Previous Federal Actions

We previously designated a total of approximately 1,846 kilometers (1,148 miles) of rivers, and 91.4 meters (300 feet) of their adjacent riparian zones, encompassing portions of the Arkansas River in Kansas, the Cimarron River in Kansas and Oklahoma, the Beaver/North Canadian River in Oklahoma, and the Canadian River in New Mexico, Texas, and Oklahoma on April 4, 2001 (66 FR 18002). On April 25, 2002, the New Mexico Cattle Growers Association and 16 other plaintiffs filed a complaint in United States District Court for the District of New Mexico for alleged violations of the Act, the Administrative Procedure Act, and NEPA. A Memorandum Opinion in that case was issued by Senior U.S. District Judge C. LeRoy Hansen in September of 2003 that vacated critical habitat for the Arkansas River shiner and ordered the Service to complete a final rulemaking to redesignate critical habitat by September 30, 2005. In accordance with this Memorandum Opinion, we published a proposed rule to designate 2,002 kilometers (1,244 miles) of linear distance of rivers, including 91.4 meters (300 feet) of adjacent riparian areas measured laterally from each bank on October 6, 2004. This distance included areas that were proposed to be excluded in the final rule. We extended the comment period associated with this proposed rule on April 28, 2005 (70 FR 21987). On August 1, 2005, we published a notice announcing the availability of the draft economic analysis (DEA) and draft environmental assessment, public hearing locations and dates, and reopening of the public comment period (70 FR 44078).

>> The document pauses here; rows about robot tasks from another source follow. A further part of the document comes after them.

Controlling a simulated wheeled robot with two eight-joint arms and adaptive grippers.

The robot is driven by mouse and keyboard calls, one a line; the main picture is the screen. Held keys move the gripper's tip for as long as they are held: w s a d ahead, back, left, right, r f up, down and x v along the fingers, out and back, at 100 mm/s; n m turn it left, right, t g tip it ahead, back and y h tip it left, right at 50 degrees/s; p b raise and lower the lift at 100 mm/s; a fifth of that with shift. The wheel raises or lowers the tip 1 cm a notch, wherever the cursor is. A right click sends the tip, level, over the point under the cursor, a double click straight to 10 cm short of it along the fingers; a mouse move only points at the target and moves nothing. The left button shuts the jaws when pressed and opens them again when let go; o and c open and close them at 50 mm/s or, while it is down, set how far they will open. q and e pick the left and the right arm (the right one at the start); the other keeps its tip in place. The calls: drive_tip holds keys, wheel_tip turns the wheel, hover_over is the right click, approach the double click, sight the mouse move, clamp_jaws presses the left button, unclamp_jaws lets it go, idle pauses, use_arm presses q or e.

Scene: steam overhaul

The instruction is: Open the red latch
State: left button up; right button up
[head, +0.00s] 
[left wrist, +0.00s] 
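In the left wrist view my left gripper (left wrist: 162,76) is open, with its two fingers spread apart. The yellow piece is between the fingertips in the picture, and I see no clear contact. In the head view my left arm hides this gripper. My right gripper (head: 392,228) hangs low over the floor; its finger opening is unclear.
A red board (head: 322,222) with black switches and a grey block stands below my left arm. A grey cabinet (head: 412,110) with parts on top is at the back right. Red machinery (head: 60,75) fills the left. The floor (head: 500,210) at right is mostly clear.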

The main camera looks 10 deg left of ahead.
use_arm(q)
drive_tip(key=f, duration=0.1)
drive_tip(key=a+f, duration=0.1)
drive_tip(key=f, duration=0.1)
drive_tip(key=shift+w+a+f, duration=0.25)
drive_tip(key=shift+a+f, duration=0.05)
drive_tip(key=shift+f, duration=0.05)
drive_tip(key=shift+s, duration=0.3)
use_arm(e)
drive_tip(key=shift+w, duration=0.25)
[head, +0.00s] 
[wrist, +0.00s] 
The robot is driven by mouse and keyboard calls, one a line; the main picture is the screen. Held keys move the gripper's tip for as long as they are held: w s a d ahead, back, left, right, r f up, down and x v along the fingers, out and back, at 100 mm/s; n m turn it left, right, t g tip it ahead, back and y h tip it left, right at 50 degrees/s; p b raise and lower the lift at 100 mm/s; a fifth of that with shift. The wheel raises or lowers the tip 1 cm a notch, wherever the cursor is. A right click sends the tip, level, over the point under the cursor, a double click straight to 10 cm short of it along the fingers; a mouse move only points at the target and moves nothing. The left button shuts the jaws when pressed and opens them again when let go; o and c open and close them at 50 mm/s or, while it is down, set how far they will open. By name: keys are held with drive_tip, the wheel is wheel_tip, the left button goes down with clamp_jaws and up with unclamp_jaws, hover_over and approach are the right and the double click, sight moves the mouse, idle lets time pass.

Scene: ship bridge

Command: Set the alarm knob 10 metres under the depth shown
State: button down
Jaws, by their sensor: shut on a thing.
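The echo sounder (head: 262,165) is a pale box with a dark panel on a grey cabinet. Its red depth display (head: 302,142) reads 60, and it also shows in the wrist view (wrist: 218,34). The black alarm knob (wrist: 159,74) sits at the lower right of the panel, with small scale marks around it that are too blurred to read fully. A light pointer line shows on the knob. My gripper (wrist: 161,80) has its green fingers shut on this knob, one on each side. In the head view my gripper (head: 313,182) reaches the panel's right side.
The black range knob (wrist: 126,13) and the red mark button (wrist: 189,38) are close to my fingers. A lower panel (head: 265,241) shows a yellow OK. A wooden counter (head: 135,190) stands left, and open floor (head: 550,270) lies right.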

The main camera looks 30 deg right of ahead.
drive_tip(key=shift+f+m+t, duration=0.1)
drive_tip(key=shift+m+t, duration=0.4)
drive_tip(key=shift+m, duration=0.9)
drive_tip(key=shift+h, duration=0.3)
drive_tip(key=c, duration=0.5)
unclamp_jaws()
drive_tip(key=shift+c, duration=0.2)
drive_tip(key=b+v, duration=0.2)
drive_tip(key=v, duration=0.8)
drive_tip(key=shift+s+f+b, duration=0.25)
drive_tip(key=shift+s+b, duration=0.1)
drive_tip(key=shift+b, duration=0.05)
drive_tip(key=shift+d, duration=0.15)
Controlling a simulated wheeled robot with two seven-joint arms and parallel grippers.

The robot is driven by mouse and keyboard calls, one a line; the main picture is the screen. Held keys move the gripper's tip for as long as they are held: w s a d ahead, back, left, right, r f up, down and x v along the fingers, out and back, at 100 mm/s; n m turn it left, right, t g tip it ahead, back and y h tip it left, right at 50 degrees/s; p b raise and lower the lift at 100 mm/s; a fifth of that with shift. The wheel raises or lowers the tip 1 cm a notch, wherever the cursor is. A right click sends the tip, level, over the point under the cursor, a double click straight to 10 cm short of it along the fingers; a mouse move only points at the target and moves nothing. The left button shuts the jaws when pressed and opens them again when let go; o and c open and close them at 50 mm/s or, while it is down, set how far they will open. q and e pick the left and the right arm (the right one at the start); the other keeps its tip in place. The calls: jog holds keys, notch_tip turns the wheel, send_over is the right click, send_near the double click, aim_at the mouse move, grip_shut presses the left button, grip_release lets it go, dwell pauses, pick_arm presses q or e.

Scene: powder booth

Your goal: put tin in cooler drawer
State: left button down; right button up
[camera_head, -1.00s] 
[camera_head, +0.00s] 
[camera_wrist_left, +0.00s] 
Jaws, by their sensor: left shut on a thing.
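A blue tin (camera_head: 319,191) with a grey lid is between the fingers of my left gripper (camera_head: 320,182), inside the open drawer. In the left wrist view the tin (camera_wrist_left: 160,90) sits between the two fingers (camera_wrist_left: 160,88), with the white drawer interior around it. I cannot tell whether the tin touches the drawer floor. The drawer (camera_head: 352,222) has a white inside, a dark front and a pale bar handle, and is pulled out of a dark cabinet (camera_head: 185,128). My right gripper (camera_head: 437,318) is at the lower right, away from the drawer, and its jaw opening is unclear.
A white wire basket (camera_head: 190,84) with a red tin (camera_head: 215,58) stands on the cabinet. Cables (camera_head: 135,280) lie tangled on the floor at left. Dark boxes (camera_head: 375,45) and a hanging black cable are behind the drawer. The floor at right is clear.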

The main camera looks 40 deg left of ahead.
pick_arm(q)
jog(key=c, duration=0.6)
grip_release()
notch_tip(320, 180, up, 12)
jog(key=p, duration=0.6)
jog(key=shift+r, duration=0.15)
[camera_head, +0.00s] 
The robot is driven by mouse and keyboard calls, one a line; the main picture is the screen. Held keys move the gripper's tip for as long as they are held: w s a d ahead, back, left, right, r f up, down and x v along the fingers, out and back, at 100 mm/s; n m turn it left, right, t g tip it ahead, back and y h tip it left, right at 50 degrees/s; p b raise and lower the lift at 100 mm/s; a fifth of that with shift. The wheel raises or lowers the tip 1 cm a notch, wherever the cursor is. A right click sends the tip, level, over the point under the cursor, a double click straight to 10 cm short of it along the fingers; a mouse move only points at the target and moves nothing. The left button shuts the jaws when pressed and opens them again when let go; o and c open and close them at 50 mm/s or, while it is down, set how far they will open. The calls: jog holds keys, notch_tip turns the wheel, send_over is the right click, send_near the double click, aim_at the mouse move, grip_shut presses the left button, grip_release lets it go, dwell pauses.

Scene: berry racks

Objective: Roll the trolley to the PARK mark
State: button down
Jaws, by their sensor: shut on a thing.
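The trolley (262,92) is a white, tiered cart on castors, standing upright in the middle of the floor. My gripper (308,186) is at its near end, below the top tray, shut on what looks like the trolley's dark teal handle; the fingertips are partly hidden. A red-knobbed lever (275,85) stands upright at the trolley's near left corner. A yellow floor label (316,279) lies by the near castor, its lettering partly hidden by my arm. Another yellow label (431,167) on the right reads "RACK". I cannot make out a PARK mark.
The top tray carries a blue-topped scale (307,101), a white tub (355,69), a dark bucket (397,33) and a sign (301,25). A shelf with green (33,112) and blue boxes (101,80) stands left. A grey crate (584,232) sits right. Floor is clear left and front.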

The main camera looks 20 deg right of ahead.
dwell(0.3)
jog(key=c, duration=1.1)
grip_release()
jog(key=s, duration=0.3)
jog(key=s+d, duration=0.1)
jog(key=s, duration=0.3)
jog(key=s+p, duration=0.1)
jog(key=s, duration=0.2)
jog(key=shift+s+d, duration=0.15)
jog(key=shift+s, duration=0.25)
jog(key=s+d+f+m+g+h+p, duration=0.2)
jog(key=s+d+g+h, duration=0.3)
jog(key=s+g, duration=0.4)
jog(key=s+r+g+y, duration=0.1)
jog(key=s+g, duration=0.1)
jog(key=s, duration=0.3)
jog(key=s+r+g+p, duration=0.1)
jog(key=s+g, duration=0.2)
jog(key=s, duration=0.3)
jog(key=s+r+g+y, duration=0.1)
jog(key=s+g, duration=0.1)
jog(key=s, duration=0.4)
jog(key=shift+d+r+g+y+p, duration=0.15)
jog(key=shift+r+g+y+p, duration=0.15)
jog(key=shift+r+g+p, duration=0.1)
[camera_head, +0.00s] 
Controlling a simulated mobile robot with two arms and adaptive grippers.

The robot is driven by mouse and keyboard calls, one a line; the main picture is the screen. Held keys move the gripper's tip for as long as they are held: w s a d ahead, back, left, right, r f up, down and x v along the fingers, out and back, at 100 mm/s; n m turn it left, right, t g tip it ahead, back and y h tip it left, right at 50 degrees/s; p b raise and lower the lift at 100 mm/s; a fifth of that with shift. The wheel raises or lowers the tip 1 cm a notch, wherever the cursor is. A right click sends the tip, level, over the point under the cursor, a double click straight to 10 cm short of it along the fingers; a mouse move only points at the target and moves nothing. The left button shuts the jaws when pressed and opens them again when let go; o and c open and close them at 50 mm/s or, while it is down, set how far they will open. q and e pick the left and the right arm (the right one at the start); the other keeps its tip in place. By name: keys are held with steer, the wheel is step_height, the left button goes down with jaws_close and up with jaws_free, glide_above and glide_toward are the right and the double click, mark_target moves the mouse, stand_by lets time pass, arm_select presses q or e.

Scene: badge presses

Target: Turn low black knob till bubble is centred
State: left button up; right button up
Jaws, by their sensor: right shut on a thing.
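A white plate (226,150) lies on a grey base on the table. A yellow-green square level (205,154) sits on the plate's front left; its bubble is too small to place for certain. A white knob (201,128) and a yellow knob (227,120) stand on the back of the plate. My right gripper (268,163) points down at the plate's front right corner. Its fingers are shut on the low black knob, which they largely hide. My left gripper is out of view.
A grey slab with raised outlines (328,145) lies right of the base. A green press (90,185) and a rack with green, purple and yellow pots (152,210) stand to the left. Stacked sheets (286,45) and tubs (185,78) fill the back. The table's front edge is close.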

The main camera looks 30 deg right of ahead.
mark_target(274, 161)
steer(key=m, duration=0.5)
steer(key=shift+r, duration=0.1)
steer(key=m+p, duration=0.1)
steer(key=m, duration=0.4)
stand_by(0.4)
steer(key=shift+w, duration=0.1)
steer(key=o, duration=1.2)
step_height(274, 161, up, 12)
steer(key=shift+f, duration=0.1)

Summary of Comments and Recommendations

We requested written comments from the public on the proposed designation of critical habitat for the Arkansas River shiner in the proposed rule published on October 6, 2004 (69 FR 59859). We also contacted the appropriate Federal, State, and local agencies, Tribes, scientific organizations, and other interested parties and invited them to comment on the proposed rule. The initial comment period was open from October 6, 2004 through April 30, 2005. We extended this comment period until June 17, 2005 (April 28, 2005, 70 FR 21987). A second comment period was open from August 1, 2005 to August 31, 2005, to also solicit comments on the draft environmental assessment and draft economic analysis and to announce the dates, locations, and times of the public hearings (70 FR 44078). In addition, we published newspaper notices inviting public comment and announcing the public hearings in the following newspapers in New Mexico: Quay County Sun; Kansas: Dodge City Globe, Hutchinson News Herald, and Wichita Eagle Beacon; Oklahoma: Woodward News, The Daily Oklahoman, and Tulsa World; Texas: Amarillo Globe News and Lubbock Avalanche Journal. We held three public hearings on the proposed rule: Oklahoma City, Oklahoma (August 15, 2005); Amarillo, Texas (August 17, 2005); and Liberal, Kansas (August 18, 2005). Transcripts of these hearings are available for inspection (see ADDRESSES section). All comments and new information received during the two comment periods have been incorporated into this final rule as appropriate.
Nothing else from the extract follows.